There is a very good reason for this, three reasons in fact, that will be discussed in this article. We’ll take a look at why this tendency occurs and what to do about it so you can stop giving profits back to the market.
Overconfidence, Meet Negligence
There are two main factors that help explain why you are most vulnerable to taking a loss immediately following a profitable trade. To be succinct, it all boils down to overconfidence and negligence. Of course these two have a lot in common and are often byproducts of one another.
But before we get too far along, let’s define the two terms and at the same time make them applicable to Forex trading.
Overconfidence: When someone has more confidence than they should have based on the situation and they misjudge their ability or opinion. (Source: yourdictionary.com)
I love this definition of overconfidence because it ties in perfectly with trading. The “misjudge their ability or opinion” part of the definition is one of the most common pitfalls among Forex traders. After a winning trade, many traders begin to think they are unstoppable and that they know what will happen next in the market.
If you have been at it long enough to experience the droughts that are all too common, you are well aware that anyone who tells you they know what will happen next in the market is either lying to themselves, to you, or both. It simply isn’t possible, nor is it necessary to become consistently profitable.
Negligence: Failure to exercise the care that a reasonably prudent person would exercise in like circumstances. (Source: Merriam-Webster)
An example of negligence, or neglect, would be risking too much on a single trade. Another example could be something as simple as over-trading, where your patience runs so thin that you begin taking “B” setups rather than “A+” setups.
To be clear, both overconfidence and negligence can occur outside of the period of time immediately following a profitable trade. However, there is no doubt that these two are fueled by the post-trade euphoria that many traders experience.
Why does this happen?
There are a few elements that can help explain why we tend to slip back into bad habits following a profitable trade, but none are more prevalent and destructive as overconfidence.
Immediately following a winner, you feel on top of the world, as if you can conquer anything. This is especially true after a large profit or a string of profitable trades.
And while confidence is a quality present in every profitable market participant, being overconfident can have devastating consequences.
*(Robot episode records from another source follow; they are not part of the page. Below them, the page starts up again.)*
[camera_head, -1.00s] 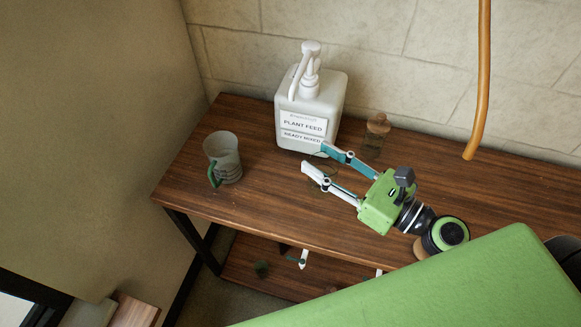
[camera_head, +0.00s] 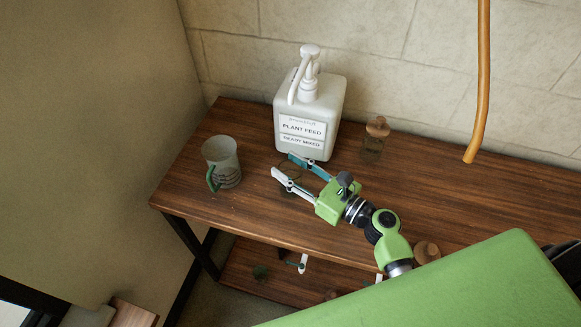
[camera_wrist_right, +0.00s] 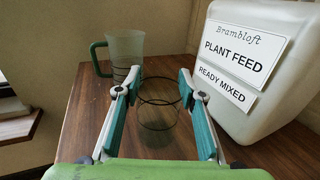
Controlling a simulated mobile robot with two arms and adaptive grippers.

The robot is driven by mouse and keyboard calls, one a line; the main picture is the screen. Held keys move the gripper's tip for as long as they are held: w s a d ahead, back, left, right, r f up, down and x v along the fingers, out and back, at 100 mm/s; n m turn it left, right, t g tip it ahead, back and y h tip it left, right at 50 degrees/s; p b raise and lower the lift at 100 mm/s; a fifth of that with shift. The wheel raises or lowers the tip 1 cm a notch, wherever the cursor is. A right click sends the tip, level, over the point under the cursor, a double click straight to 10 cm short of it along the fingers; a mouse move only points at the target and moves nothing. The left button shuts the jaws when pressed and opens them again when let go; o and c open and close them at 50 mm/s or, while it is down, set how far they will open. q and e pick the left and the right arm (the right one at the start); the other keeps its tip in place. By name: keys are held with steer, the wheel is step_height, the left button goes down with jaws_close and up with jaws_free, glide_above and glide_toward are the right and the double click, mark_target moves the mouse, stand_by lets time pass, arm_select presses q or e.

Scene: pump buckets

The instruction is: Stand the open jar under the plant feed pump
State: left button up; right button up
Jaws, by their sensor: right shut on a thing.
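The plant feed pump (camera_head: 306,112) is a white square bottle labelled PLANT FEED, standing at the back of the wooden table; its spout points down toward the front left. The bottle also shows at the right in the right wrist view (camera_wrist_right: 258,70). The open jar (camera_wrist_right: 158,122) is clear glass with a thin dark rim, upright between the fingers, beside the bottle's front. My right gripper (camera_head: 283,167) is shut on the open jar. In the head view the jar is faint and partly hidden by the fingers.
A frosted mug with a green handle (camera_head: 222,163) stands left of the jar. A small corked jar (camera_head: 375,138) stands right of the pump. An orange hose (camera_head: 482,85) hangs at the right. Small white and teal things (camera_head: 302,263) show low by the lower shelf.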

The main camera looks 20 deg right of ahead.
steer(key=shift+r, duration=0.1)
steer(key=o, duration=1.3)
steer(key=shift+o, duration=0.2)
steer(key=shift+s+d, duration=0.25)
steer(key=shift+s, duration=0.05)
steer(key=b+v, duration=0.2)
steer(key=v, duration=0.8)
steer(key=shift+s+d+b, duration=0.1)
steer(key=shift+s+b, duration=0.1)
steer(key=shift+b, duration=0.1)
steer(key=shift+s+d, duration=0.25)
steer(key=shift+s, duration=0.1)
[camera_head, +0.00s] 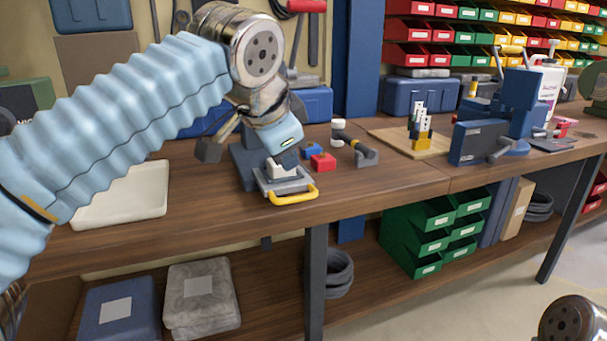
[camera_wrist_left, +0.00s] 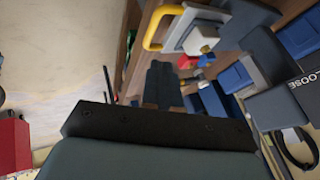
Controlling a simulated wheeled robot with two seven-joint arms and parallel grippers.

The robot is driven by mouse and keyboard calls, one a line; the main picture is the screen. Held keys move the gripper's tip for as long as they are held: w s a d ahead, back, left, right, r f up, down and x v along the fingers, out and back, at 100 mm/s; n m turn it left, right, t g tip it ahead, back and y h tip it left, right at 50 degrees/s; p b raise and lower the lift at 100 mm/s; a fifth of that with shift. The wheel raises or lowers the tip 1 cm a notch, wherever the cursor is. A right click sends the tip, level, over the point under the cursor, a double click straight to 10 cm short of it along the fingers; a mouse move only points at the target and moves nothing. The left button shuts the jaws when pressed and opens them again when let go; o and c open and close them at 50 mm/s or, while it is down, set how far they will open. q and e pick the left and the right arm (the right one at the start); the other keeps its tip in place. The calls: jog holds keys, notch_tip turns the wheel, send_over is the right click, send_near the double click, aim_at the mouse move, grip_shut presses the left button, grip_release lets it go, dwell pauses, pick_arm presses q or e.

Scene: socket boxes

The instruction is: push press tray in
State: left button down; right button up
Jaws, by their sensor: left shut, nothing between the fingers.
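The press (camera_head: 243,165) stands on the workbench, its blue base partly hidden behind my left arm. Its grey tray (camera_head: 285,184) with a yellow handle (camera_head: 296,196) sticks out at the front, towards the bench edge. A white block (camera_head: 281,168) sits on the tray. My left gripper (camera_head: 289,159) is above the tray, pointing down, with its fingers shut and empty. In the left wrist view the shut fingers (camera_wrist_left: 163,88) show below the tray (camera_wrist_left: 190,30) and handle (camera_wrist_left: 158,22); contact cannot be told. My right gripper is out of view.
A red block (camera_head: 323,162) and a blue block (camera_head: 312,149) lie right of the tray. A blue vise (camera_head: 505,120) and a wooden board (camera_head: 395,140) stand further right. Bench in front of the board is clear.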

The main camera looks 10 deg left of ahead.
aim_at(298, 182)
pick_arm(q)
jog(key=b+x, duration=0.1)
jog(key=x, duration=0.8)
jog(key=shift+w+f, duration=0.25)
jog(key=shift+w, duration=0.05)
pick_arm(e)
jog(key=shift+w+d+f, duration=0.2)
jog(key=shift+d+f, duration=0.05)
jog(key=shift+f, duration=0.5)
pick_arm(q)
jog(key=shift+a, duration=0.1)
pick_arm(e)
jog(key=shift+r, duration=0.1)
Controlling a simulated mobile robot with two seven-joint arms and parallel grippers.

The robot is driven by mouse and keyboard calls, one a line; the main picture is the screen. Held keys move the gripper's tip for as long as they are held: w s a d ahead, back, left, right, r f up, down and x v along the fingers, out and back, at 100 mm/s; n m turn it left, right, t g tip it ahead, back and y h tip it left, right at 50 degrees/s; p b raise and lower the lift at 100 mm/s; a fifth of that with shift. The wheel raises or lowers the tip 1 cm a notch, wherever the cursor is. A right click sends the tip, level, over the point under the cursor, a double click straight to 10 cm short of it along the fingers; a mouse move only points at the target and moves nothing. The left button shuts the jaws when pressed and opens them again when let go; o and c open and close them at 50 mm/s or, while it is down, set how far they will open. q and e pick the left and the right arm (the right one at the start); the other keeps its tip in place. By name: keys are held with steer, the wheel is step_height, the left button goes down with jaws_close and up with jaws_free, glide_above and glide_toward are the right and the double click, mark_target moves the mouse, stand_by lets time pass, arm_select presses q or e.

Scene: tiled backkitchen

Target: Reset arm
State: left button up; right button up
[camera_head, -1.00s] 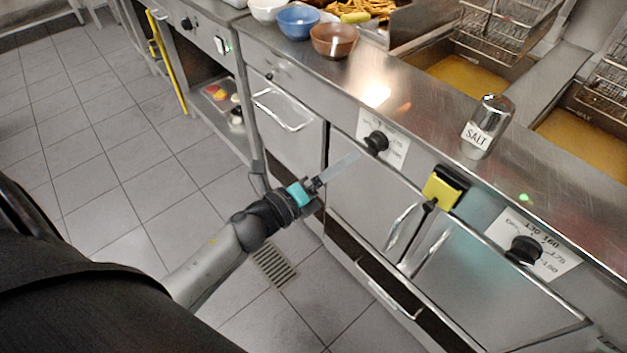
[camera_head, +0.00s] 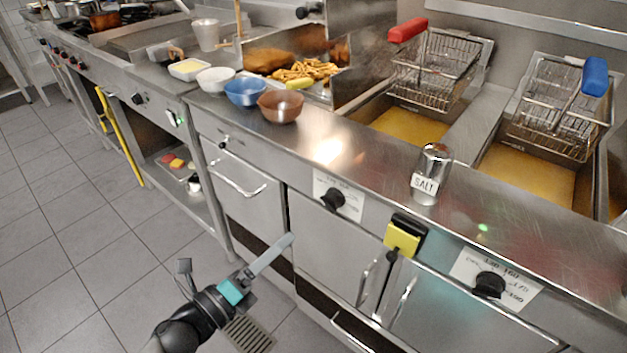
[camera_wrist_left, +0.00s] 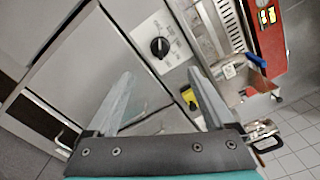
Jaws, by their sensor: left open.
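My left gripper (camera_head: 237,250) is low in the head view, in front of the steel cabinet doors and above the tiled floor. Its two fingers are spread and nothing is between them. In the left wrist view the gripper (camera_wrist_left: 160,75) also shows open and empty, with the cabinet front beyond its fingers. My right gripper is not in view.
The steel counter (camera_head: 380,185) holds a salt shaker (camera_head: 430,175), a brown bowl (camera_head: 281,106), a blue bowl (camera_head: 246,92) and a white bowl (camera_head: 215,80). Fryer baskets (camera_head: 436,70) stand over the oil. Knobs and door handles stick out from the front. Open floor lies at left.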

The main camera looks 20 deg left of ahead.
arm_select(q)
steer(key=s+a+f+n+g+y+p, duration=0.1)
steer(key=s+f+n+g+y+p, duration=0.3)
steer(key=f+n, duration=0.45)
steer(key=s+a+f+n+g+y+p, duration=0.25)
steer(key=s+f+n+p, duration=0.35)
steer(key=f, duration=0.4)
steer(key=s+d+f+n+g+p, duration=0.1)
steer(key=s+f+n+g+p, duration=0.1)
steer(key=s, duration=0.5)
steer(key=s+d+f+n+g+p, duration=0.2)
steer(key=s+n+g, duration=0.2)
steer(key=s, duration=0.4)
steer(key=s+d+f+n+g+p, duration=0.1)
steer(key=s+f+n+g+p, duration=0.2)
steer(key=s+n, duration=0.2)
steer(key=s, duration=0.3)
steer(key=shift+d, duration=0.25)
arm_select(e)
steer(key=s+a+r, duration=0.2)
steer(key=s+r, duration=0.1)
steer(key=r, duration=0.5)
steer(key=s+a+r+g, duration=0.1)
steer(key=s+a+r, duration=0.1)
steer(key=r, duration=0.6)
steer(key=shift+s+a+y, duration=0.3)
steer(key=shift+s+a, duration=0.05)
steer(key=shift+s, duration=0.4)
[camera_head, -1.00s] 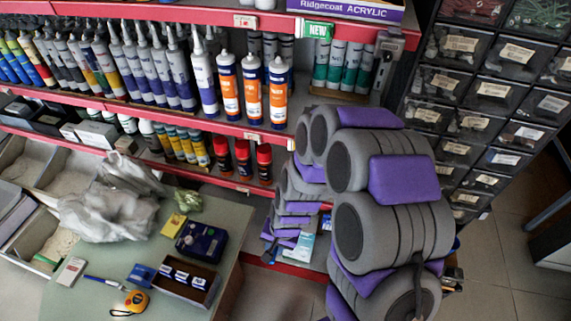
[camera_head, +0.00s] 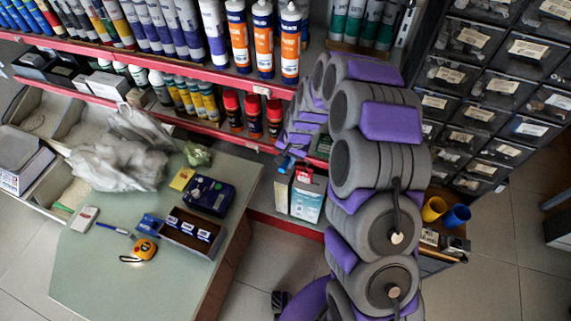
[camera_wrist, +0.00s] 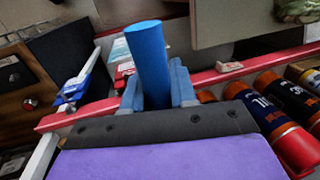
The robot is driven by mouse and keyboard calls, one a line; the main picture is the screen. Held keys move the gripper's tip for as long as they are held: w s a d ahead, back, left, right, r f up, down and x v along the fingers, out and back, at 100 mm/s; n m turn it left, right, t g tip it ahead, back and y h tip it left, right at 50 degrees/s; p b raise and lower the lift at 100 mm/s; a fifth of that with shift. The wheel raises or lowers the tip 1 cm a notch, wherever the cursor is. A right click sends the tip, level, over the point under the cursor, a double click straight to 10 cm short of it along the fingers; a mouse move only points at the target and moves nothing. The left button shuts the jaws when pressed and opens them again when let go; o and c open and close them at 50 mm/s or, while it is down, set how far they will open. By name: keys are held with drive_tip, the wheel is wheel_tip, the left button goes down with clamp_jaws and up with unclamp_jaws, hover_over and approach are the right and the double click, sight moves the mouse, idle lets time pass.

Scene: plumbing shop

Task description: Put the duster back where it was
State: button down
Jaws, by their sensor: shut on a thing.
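My gripper (camera_head: 286,164) is at the end of my grey and purple arm, in front of the lower shelves and just below the red-capped cans. In the wrist view my gripper (camera_wrist: 156,85) has its two blue fingers on either side of a blue cylinder (camera_wrist: 148,52), which looks like the duster's handle. It is shut on this cylinder, which sticks out beyond the fingers. The duster's head cannot be made out. In the head view the held piece is too small to tell apart from the fingers.
A box (camera_head: 307,197) stands on the low red-edged shelf below my gripper. Red-capped cans (camera_head: 253,115) stand above left. The green table (camera_head: 95,262) bears a plastic bag (camera_head: 120,160) and small tools. Drawer cabinets (camera_head: 485,90) and cups (camera_head: 433,209) are at the right.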

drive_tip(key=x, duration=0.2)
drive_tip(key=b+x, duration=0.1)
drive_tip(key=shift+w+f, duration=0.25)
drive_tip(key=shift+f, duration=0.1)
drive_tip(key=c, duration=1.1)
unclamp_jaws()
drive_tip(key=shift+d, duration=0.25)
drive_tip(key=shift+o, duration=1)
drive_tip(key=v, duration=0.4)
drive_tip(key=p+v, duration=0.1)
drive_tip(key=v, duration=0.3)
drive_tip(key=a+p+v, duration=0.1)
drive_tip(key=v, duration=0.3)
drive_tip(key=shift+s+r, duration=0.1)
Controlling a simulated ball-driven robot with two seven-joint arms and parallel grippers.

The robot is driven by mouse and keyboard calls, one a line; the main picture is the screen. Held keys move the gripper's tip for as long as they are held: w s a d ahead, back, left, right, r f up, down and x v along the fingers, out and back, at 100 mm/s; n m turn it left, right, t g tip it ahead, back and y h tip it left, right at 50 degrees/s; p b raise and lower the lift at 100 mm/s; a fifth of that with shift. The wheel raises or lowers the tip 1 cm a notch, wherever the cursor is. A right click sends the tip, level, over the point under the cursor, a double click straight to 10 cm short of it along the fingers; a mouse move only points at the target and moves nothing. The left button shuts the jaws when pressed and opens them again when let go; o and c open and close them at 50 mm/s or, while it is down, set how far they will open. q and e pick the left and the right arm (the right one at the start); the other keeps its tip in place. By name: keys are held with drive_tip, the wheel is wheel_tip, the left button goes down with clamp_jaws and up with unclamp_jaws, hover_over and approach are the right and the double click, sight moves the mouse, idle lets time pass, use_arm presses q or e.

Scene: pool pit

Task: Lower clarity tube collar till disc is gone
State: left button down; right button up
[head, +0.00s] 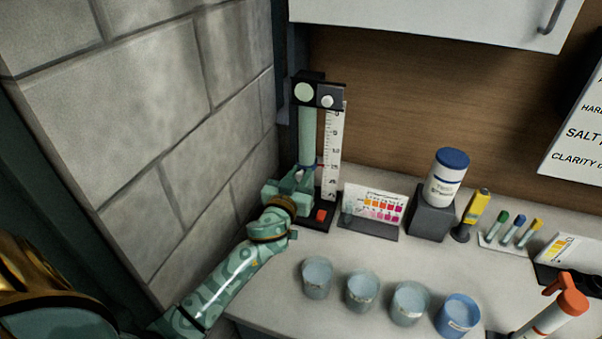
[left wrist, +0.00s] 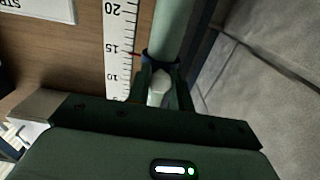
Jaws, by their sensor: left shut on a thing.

Being overconfident in your abilities causes you to begin thinking that you know what will happen next in the market. Instead of evaluating a setup from a risk-based perspective, you turn to a reward-based perspective where the risk involved is an afterthought.
This way of thinking is detrimental to your longevity as a trader.
Negligence, on the other hand, can be thought of as a byproduct of overconfidence. This is where you begin risking too much and trading too often. Once you begin traveling down this path, it’s a sign that overconfidence has started to adversely affect your trading.
Problem is, you aren’t likely to see the danger until it’s too late.
The House Money Effect
Another common challenge many Forex traders face following an increase in their account balance is taking ownership of the new funds.
What do I mean, exactly?
When your account balance goes from $5,000 to $5,500, it can be all too easy to view the additional $500 as “house money”. This is more commonly known as the “house money effect” whereby traders take on greater risk when trading with profits.
This too can be classified as negligent behavior as it relates to proper money management.
Don’t get me wrong, no trader on earth intentionally gives back the money they just made. But the truth is, many traders have a hard time seeing those new funds as their own and something they need to protect at all times. This leads to the aforementioned destructive behaviors such as over-leveraging your account and over-trading.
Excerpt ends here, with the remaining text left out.